» **Supplied material**
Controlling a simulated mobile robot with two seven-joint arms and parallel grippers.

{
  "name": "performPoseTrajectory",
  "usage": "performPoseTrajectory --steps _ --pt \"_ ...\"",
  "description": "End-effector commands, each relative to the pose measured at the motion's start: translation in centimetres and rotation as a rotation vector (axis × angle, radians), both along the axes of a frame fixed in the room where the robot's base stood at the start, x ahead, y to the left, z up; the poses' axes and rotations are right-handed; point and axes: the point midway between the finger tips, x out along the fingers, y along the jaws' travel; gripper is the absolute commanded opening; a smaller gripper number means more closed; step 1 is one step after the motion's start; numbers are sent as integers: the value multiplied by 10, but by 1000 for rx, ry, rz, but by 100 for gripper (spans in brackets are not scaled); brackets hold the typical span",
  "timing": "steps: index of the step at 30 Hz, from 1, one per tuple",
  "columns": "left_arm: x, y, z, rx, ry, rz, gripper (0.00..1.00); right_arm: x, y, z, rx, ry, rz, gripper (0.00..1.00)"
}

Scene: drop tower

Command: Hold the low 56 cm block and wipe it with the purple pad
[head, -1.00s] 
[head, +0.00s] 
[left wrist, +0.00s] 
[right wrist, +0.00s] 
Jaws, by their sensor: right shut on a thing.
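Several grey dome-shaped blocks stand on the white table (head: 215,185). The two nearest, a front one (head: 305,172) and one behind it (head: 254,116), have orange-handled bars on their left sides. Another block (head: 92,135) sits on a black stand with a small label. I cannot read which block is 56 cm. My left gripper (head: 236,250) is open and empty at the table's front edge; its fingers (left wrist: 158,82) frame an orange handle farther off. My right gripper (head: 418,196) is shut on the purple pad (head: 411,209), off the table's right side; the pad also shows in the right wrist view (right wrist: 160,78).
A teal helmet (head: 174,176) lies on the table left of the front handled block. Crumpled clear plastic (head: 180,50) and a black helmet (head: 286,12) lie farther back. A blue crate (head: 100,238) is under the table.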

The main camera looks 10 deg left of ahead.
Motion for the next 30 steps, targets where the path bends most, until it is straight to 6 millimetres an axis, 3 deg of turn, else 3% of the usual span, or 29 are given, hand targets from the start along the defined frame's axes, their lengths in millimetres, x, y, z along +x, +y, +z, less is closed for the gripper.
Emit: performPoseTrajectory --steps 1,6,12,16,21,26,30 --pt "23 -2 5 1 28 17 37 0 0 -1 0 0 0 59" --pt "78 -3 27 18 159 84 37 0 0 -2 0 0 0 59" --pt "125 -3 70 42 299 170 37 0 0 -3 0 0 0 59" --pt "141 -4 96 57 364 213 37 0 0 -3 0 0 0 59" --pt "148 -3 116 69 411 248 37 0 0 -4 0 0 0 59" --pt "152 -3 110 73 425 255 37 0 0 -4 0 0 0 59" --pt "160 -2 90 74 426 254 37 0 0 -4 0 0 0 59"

» **Required task**
Write down the number of lines where the word "from" appears, and nothing further.

» **Response to the task**
2